Take, by contrast, Chapter One, which is in a Dublin basement but has a well-earned Michelin star. Their starters typically cost €16 to €17; a main of halibut is €36, of suckling pig €35. It strikes me that La Bohème has the pre-recessionary prices, while Chapter One is trying hard to keep what they charge in tune with the times in which we live.

At La Bohème we didn't, however, have the a la carte menu. Five of us had the table d'hote - three courses for €29 - and it was quite a mixed bag. A pleasant creme brulee of crab, infused with tarragon, was served with rather too thickly-cut gravad lax and pickled fennel. Fennel featured, too, in a soup, the only outstanding feature of which was its blandness.

In the main courses, there was one redeeming feature: a decent, if rather thin, steak with a proper old-fashioned pepper sauce, for which a supplement of €3 was charged.
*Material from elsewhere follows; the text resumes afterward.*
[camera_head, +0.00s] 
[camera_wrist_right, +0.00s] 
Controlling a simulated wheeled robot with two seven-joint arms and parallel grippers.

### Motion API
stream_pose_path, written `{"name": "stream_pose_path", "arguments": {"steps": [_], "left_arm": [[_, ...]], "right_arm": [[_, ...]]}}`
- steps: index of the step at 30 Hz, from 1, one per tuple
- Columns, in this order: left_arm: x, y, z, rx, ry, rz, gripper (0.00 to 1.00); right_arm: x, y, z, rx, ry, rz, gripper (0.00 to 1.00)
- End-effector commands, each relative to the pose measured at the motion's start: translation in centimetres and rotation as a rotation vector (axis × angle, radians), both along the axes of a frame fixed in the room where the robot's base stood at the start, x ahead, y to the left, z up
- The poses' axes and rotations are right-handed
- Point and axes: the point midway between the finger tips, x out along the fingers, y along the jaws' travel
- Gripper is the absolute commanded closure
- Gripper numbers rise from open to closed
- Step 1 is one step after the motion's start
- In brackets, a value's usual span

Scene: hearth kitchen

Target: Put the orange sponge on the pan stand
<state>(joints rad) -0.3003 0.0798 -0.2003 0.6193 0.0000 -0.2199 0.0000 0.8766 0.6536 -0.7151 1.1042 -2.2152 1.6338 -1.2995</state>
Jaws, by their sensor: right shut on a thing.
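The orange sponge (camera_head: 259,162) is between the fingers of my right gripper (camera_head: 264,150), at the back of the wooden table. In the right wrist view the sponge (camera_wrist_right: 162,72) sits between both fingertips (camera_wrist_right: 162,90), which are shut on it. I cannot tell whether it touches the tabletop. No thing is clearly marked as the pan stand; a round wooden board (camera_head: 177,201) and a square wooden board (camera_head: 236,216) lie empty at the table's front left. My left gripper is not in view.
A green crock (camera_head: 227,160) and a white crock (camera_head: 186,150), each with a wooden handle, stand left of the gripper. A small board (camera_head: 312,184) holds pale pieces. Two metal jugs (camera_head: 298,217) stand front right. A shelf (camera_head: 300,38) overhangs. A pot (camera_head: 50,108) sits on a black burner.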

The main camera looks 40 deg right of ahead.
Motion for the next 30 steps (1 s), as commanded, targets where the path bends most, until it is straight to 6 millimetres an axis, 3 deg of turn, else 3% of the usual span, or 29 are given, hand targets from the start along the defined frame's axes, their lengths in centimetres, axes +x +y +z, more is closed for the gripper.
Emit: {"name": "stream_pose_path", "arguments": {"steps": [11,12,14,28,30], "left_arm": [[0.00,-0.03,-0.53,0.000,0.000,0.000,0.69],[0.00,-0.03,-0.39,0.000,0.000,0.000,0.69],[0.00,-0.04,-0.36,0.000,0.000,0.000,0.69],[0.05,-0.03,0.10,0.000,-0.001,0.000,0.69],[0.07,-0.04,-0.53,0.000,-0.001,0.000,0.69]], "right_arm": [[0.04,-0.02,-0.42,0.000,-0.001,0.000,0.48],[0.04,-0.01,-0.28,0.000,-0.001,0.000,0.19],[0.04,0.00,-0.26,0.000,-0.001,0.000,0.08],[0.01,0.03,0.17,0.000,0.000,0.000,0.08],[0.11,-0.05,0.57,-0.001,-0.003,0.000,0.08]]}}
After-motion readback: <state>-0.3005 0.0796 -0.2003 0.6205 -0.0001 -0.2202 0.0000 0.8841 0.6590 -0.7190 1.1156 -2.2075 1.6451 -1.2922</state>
Why put it on the table d'hote if you're going to do this? And chicken with wild mushrooms was fine, if not exactly finger-licking good.
But, dear God in heaven, what did they do to the haddock? And not just to one example of the
dish, but to all three? I can't be sure, but if I wanted to replicate the texture and the complete absence of flavour, I would start by steaming it for about 30 minutes.

I tend not to complain when reviewing restaurants (on the basis that few of my compatriots are inclined to stick heads over parapets) but I always try to answer direct questions. Such as "was everything alright?" On this occasion, I mentioned that the fish was woefully overcooked. And when I was asked the same question when settling the bill, I said the same. There was absolutely no response on
either occasion. So why ask?

Desserts were pleasant if not particularly memorable. The cheese selection, which some of us had in lieu, was very good, and in very good condition, but was presented in the form of what looked like small forensic samples. I don't doubt that there is talent in the kitchen at La Bohème. But what bamboozles me is how any chef worth his salt can (a) overcook fish to the point of obliteration and (b) then let it
leave the pass.

And how the restaurant team can learn, not once but twice, that a dish (three in this case) was unsatisfactory and neither say nor do anything about it. But what truly beats Banagher is that this happened in a restaurant that is in the habit of charging prices that can only be justified by really expert cooking and solicitous and responsive service.

The bill, which included aperitifs, a lot of water and two bottles of wine, came to €257.70 before service.

THE SMART MONEY

If two of you had the table d'hote, say the crab, the steak and the cheese, plus a bottle of basic
wine and coffee, your bill would break the €100 barrier by the time you add service.

WINE CHOICE"La Boheme's wine list is idiosyncratic and sophisticated". Their words, not mine. And if you feel you have to say that . . . well, it makes one wonder. Pleasant stuff includes Soto Verde
Verdejo (€23 a bottle or €6.50 a glass) and good, old-fashioned Les Amis Chanteuses Côtes du Rhône (€25/€6.75). Domaine de Bel Air Pouilly-Fumé is very fairly priced at €35, as is the very full and almost off-dry Meyer-Fonné Pinot Blanc Vieilles Vignes from Alsace at €30. Whatever about idiosyncratic or sophisticated, it's a very sound list and prices are fair.